D’habitude, la can­di­da­ture du ou de la future secré­taire général(e) se dis­cu­tait lon­gue­ment à l’avance avec les orga­ni­sa­tions de la CGT, éga­le­ment, il faut le dire, avec les par­tis de gauche. Si la trans­pa­rence n’était pas tou­jours de mise, le consen­sus était indis­pen­sable et évi­tait à l’organisation une crise de succession.

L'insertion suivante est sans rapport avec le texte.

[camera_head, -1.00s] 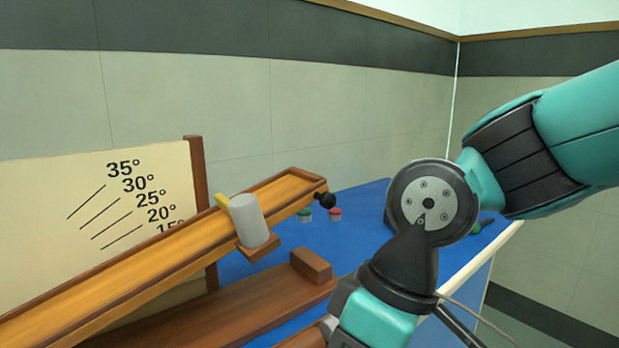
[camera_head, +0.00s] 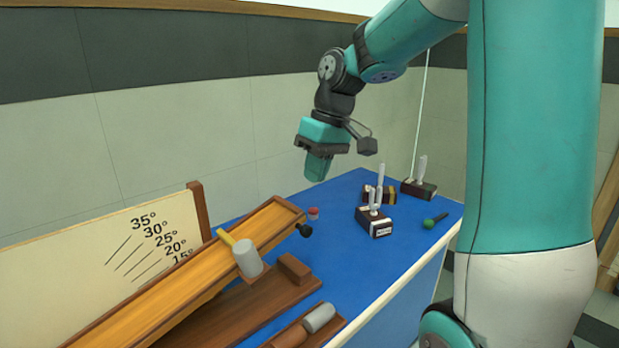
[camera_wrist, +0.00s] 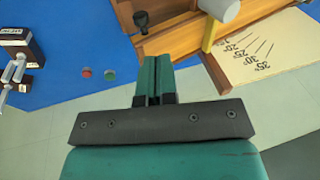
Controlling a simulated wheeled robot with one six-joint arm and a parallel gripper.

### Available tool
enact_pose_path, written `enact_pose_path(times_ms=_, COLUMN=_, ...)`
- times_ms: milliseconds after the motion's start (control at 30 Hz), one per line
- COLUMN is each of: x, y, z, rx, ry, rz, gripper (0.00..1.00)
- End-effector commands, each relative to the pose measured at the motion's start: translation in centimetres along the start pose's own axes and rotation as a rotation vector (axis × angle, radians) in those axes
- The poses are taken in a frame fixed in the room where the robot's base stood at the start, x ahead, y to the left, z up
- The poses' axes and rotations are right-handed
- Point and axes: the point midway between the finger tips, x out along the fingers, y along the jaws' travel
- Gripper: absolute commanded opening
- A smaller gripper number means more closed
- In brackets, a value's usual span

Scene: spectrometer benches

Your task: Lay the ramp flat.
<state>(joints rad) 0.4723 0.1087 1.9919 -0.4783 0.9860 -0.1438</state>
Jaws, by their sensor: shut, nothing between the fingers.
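The wooden ramp (camera_head: 170,285) is tilted, its upper end at the right, above a dark wooden base (camera_head: 235,308). A black knob (camera_head: 305,230) sits at the upper end. A grey-white cylinder (camera_head: 247,258) with a yellow piece (camera_head: 226,237) is at the ramp's near side. An angle board (camera_head: 80,270) stands behind. My gripper (camera_head: 318,170) is shut and empty, in the air above and beyond the ramp's upper end. In the wrist view, my shut fingers (camera_wrist: 154,62) show below the ramp (camera_wrist: 180,40) and knob (camera_wrist: 141,18), apart from both.
A wooden block (camera_head: 294,268) sits on the base. A tray (camera_head: 335,325) in front holds a grey cylinder (camera_head: 319,317). Tuning forks on boxes (camera_head: 374,222) and a green-headed mallet (camera_head: 434,221) are at the right of the blue bench top (camera_head: 345,260). A red button (camera_head: 313,213) lies behind the knob.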

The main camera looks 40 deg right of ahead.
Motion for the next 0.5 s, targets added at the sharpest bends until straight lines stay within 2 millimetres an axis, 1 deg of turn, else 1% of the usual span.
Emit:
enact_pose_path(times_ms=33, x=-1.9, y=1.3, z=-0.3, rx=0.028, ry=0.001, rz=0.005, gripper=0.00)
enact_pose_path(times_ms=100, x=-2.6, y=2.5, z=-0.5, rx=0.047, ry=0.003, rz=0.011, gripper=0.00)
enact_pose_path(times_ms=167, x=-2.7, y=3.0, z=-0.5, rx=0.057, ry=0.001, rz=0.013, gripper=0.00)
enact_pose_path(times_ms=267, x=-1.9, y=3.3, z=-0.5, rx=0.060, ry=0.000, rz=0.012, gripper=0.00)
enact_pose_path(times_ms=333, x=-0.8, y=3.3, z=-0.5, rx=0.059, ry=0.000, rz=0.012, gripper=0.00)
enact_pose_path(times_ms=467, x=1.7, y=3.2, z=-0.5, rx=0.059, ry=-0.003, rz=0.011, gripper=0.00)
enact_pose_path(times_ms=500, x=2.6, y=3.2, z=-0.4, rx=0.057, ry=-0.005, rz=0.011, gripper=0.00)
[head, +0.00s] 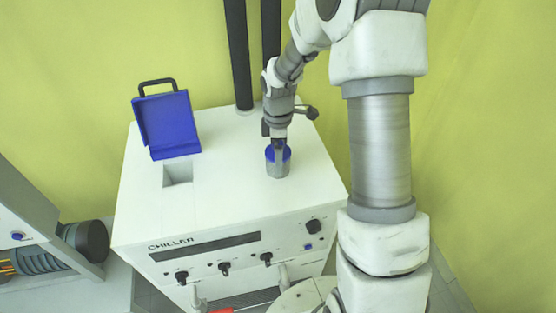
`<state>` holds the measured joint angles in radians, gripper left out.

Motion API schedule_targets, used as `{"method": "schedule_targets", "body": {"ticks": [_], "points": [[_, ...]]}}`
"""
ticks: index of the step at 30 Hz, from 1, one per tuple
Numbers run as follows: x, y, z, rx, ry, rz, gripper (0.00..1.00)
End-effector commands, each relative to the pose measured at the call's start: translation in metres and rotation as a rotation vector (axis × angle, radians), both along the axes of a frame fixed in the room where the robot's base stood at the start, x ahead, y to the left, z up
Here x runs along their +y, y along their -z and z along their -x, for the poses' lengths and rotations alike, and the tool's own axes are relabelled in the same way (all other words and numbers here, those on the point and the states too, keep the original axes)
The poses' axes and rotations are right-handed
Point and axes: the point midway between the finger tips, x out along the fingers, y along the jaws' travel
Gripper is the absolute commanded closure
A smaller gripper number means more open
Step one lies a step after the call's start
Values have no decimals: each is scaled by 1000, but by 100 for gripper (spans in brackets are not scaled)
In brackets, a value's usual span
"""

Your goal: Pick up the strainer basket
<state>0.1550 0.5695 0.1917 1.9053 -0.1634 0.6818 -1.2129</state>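The strainer basket appears to be the small grey cylinder with blue at its top (277,168), standing upright on the white top of the chiller (225,195). My gripper (279,146) points down right at the basket, with its fingertips at or in front of the blue top. The fingers are small and dark here, so I cannot tell whether they are open or shut, or whether they touch the basket. Part of the basket's top is hidden behind the gripper.
A blue lid with a black handle (168,120) stands raised behind a square opening (178,172) in the chiller top. Two black pipes (238,50) rise behind the chiller. Knobs line its front panel (215,262). A grey cabinet (30,205) stands at the left.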

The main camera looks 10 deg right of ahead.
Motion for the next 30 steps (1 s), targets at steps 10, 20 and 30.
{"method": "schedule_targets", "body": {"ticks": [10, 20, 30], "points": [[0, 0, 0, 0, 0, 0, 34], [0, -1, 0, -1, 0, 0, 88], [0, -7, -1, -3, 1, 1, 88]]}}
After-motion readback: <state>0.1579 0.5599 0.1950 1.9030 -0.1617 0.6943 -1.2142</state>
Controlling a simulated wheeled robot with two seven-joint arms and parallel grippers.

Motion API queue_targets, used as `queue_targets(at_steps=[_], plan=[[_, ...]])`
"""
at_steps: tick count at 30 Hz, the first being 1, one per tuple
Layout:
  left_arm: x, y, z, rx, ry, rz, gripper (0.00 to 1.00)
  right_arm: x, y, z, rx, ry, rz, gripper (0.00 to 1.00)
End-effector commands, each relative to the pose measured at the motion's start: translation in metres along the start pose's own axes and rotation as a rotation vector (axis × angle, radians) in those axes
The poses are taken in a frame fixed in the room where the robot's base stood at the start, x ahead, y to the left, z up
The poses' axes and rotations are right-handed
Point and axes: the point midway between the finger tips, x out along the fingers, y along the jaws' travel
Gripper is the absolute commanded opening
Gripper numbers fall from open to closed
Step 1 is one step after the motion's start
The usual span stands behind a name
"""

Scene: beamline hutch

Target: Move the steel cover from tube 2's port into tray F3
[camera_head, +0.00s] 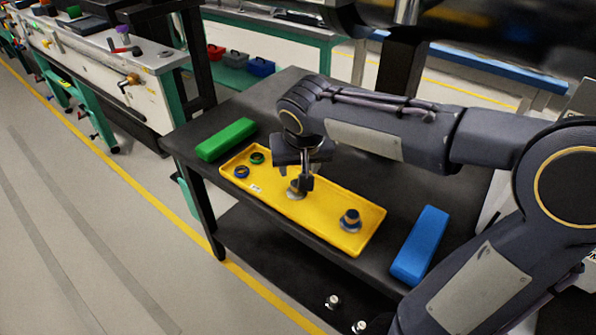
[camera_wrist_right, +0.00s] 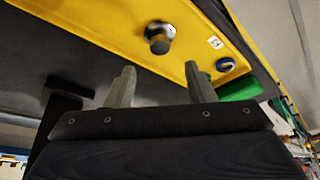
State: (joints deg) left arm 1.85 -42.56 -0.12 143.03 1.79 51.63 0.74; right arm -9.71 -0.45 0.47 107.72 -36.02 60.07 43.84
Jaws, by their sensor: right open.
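A yellow tray (camera_head: 318,212) lies on the dark table; it also fills the top of the right wrist view (camera_wrist_right: 95,22). A small label on it is too small to read surely. A steel cover with a dark knob (camera_wrist_right: 160,38) rests in the tray, apart from the fingers in the wrist view. In the head view a steel piece (camera_head: 295,191) shows partly behind my right gripper (camera_head: 304,180). That gripper is open and empty, pointing down over the tray's middle. A second steel disc with a dark knob (camera_head: 350,221) sits at the tray's right end. I cannot make out tube 2's port.
A blue ring (camera_head: 241,172) and a green ring (camera_head: 257,158) lie in the tray's left end. A green block (camera_head: 226,139) and a blue block (camera_head: 419,245) flank the tray. Two small steel pieces (camera_head: 333,301) lie below, near the bottom edge.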

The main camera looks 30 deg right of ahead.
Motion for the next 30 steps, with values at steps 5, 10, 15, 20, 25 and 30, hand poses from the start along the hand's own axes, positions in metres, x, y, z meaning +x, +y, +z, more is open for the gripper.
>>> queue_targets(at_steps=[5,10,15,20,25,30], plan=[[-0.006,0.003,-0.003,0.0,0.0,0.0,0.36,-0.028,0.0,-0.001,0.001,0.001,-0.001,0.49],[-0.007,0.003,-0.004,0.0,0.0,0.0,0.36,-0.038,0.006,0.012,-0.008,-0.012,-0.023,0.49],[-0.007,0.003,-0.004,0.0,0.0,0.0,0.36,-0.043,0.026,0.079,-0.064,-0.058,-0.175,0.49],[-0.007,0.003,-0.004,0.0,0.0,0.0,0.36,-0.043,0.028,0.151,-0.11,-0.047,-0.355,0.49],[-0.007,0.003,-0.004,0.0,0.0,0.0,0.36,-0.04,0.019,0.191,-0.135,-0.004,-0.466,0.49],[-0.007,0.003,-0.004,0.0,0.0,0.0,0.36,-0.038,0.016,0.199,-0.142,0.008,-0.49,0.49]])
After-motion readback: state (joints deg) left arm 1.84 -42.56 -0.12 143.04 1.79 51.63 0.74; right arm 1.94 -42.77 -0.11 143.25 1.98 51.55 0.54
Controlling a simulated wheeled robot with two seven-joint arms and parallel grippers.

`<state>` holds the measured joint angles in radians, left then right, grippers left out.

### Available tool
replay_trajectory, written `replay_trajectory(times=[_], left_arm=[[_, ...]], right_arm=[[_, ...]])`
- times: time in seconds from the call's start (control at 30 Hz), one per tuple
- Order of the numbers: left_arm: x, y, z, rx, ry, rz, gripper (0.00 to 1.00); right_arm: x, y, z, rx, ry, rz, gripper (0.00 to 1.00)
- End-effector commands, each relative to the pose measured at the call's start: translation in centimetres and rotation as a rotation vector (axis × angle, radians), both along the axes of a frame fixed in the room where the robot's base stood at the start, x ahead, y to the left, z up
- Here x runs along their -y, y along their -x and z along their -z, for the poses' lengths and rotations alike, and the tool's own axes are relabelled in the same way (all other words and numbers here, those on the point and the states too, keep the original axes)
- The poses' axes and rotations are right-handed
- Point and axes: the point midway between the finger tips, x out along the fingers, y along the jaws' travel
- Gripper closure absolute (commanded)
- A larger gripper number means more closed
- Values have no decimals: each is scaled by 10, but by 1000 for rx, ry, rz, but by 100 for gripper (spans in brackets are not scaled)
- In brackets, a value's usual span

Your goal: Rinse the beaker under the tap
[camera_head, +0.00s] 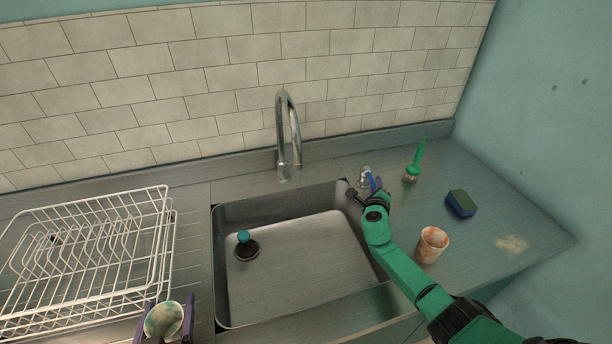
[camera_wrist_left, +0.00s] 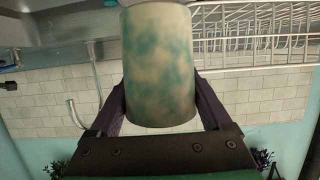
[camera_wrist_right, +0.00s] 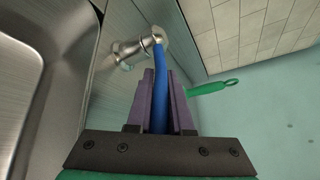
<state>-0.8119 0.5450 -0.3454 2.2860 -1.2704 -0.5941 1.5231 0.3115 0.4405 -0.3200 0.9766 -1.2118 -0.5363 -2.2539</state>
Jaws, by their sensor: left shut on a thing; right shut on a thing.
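The beaker (camera_head: 163,322), pale with green blotches, is at the bottom left of the head view, between the dish rack and the sink. My left gripper (camera_head: 165,312) is shut around it; the left wrist view shows the beaker (camera_wrist_left: 158,65) between both fingers. The tap's metal spout (camera_head: 283,130) arches over the sink (camera_head: 310,265) from its back edge; no water shows beneath it. My right gripper (camera_head: 373,186) is at the sink's back right corner, shut on the blue tap lever (camera_wrist_right: 160,85), which joins a small metal valve (camera_wrist_right: 138,48).
A white wire dish rack (camera_head: 95,250) stands left of the sink. A dark plug with a teal knob (camera_head: 245,242) sits in the sink. Right of it are a green brush (camera_head: 417,160), a blue-green sponge (camera_head: 461,203), an orange-blotched cup (camera_head: 432,245) near my right arm, and a pale stain (camera_head: 512,244).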

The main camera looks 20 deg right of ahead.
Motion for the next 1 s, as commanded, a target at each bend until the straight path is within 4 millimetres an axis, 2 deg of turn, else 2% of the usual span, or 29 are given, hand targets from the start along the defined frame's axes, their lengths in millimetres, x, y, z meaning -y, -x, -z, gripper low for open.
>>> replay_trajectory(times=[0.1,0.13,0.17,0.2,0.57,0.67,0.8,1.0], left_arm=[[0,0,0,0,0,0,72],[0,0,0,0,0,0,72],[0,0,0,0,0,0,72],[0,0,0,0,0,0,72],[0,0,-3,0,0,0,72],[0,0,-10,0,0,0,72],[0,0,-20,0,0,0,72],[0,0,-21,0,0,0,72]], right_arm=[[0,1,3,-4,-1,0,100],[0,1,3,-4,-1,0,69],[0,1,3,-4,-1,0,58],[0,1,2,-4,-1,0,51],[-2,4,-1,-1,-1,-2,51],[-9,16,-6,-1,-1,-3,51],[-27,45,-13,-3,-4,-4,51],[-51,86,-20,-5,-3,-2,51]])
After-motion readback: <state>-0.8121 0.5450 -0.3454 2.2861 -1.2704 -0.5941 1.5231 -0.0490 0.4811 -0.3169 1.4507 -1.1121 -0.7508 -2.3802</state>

Cette manière de pro­cé­der fut abo­lie… sans pour autant mettre un dis­po­si­tif autre en place qui per­met­tait d’arriver à un consen­sus sur une can­di­da­ture avant le congrès. Au pro­fit d’une dési­gna­tion du suc­ces­seur par le sor­tant… ce qui est tota­le­ment contraire à la culture de la CGT. Ain­si, la per­sonne apte à occu­per le poste de secré­taire géné­ral qui devait être élue au der­nier congrès fut l’objet d’un débat interne ter­rible, d’affrontements per­son­nels, d’intrigues mul­tiples, de recherches d’alliances à nature sus­pecte, bref une foire d’empoigne… Le débat sur l’orientation et l’action de la CGT était réduit à peau de chagrin.

Cette inca­pa­ci­té du secré­taire géné­ral sor­tant à mettre en place un pro­ces­sus de dési­gna­tion accep­table par l’organisation fut le point d’orgue de l’affaiblissement de la pre­mière orga­ni­sa­tion syn­di­cale fran­çaise. Elle trouve avec la sor­tie de Thier­ry Lepaon non pas une fin, mais une nou­velle péri­pé­tie. Déjà les par­quets de Mon­treuil sont rayés par les dents des ambi­tieux qui veulent se pla­cer et depuis quelques mois déjà, les cou­loirs s’agitent, les com­men­taires acides se dis­til­lent… Les infor­ma­tions qui ont été livré aima­ble­ment au Canard Enchaî­né fai­saient par­tie de l’opération qui ver­ra peut être le secré­taire géné­ral d’une grande fédé­ra­tion du pri­vé deve­nir le secré­taire géné­ral par inté­rim en espé­rant le res­ter au pro­chain congrès.

Mais, faute de s’attaquer à une recons­truc­tion de la CGT sur des bases nou­velles cor­res­pon­dant aux attentes d’un sala­riat de plus en plus en souf­france, le poste de secré­taire géné­ral risque de conser­ver son carac­tère pré­caire affai­blis­sant la voix du syn­di­cat. Et per­sonne, vrai­ment per­sonne, ne peut se réjouir de cette situation.